Is (y - x) < 0 ? (1) y > x^(1/2) (2) (y - x^2) < 0

gmatophobia

Any suggestion to think of values in a particular manner so that when combining both the information, it doesn’t take much time to solve the question

Rickooreo - I know that you're not looking for this answer, so my apologies upfront if the reply disappoints and doesn't answer your question.
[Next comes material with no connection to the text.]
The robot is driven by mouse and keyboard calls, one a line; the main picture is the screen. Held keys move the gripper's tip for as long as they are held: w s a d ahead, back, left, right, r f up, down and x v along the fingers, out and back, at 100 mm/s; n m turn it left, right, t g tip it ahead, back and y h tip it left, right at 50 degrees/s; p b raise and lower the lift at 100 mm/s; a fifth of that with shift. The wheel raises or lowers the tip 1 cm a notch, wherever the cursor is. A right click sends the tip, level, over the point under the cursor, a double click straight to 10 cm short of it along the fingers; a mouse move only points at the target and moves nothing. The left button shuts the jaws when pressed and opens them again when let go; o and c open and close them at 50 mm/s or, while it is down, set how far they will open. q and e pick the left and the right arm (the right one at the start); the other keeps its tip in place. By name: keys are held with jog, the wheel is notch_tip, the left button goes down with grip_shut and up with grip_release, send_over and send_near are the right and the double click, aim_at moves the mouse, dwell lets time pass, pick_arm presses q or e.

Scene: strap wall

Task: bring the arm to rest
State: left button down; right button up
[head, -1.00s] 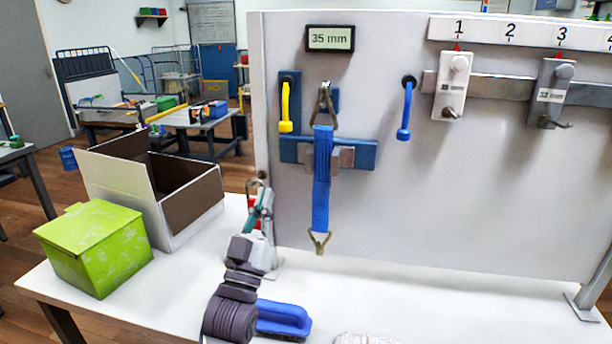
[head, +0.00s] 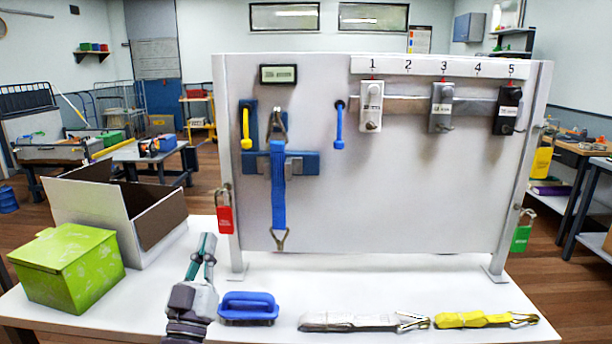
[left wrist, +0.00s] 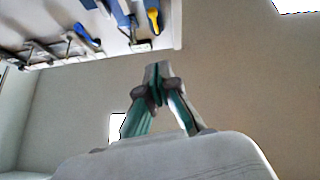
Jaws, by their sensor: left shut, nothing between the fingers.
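My left gripper (head: 206,241) points up over the table's front left part, in front of the white panel (head: 420,200). Its teal and grey fingers are together with nothing between them. The left wrist view also shows the closed fingertips (left wrist: 157,70), apart from anything, with the panel hardware beyond them upside down. A red padlock (head: 225,218) hangs at the panel's left edge, right of and above the gripper. A blue strap (head: 278,190) hangs from a hook on the panel. My right gripper is not in view.
A lime green box (head: 70,270) and an open cardboard box (head: 130,215) stand left of the gripper. A blue handled block (head: 248,308) lies close on its right. A white strap (head: 350,321) and a yellow strap (head: 475,319) lie further right. A green padlock (head: 521,235) hangs at the panel's right edge.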

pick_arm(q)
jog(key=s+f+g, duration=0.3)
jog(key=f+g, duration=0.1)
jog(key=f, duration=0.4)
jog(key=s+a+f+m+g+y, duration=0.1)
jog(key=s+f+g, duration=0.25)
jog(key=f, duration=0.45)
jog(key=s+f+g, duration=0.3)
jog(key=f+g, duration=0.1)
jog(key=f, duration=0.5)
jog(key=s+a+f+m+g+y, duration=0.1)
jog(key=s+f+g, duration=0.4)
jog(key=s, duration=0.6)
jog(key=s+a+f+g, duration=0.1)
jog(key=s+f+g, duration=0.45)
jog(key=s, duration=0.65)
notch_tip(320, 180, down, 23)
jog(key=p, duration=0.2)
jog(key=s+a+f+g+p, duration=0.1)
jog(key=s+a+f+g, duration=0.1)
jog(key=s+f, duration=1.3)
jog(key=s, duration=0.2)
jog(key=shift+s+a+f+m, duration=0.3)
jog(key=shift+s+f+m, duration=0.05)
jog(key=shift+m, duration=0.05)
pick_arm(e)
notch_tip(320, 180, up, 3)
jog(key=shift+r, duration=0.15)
I avoid picking up numbers as much as possible and try to solve questions based on inequalities (or quant in general) purely based on reasoning (first because GMAT is a test of reasoning, and second because I am very bad in picking up numbers ). That being said, this is how I would solve this question.

Question

y - x < 0

y < x

Inference : : Does "y" lie to the left of "x" on a number line. At this point, I would probably even draw one on my sheet as I did while working on this question.

Statement 1

y > \(\sqrt{x}\)

The first thing that pops out of the page here is \(\sqrt{x}\). Hence, x has to be non negative, and we know that y > \(\sqrt{x}\), i.e. y lies to the right of \(\sqrt{x}\) on the number line.

Let's see which region(s) can x lie and on the basis of the position of x, how can we possibly infer the positions of \(\sqrt{x}\) and y.

Case 1 : 0< x <1

If x lies between 0 and 1, \(\sqrt{x}\) lies to the right of x.

We know that y lies to the right of \(\sqrt{x}\), hence the y is to the right of x. This is shown by the red arrow.

Case 2 : 0< x <1

If x lies beyond 1, \(\sqrt{x}\) lies to the left of x.

We know that y lies to the right of \(\sqrt{x}\). But there can be two positions now that y can have-

y can be between \(\sqrt{x}\) and x - in this case y is to the left of x

OR

y can lie to the right of x

These two positions are shown using blue arrow.

As we are getting two positions of y, we can eliminate A and D.

Statement 2

y - \(x^2\) < 0

y < \(x^2\)

Inference: y lies to the left of \(x^2\)

Just as in statement 1- the first thing that I observe is \(x^2\). \(x^2\) is non - negative, so I will first begin by plotting that. As I have already analyzed for positive values of x in statement 1 (and have determined that knowing x > 0, doesn't help), my focus will be on negative values of x. We will come to positive values of x if need be.

Case 1 : 0< \(x^2\) <1

If \(x^2\) is between 0 and 1, x is between -1 and 0.

We know that y lies to the left of \(x^2\), so y can be at any positions as shown by the red arrow.

So it can lie to the left of x or y can lie to the the right of x.

This is enough to reject the statement 2. However, one can also observe the same behavior when \(x^2\) > 1

So eliminate B.

Combined

When we combine the statements we still have the entire positive region of x. The region between 0 and 1 can be rejected as in that region statement 1 and statement 2 cannot together hold true.

When x > 1 -

• \(\sqrt{x}\) lies to the left of x
• \(x^2 \) lies to the right of x.

On the basis of the information presented in St.1 & in St2, we still can have two position of y as shown by the red arrows. In one position, x is to the right of y and in other position x is the left of y.

Hence the ambiguity remains and the answer is Option E

My final take- This may seem a lot (looking at length of the explanation) and one may doubt that if all the analysis can be done under 2 mins. My answer to that - Yes !

I took 1:18 seconds to solve the question (of course the typing took way too long ). I am sure I would have taken way longer if I had to pick up numbers.

Hope this helps !

can I put it this way?

Statement 1
y > √x
square both side
y^2>x, meaning y can be +/-

Statement 2
y - x^2 < 0
y < x^2, meaning x can be +/-

so 1/2 alone is insufficent, and combining both since x & y can be both +/-, also insufficient?

No, that's not correct. The statement y > √x implies that y is positive because it is greater than the square root of a number, and the square root is always nonnegative.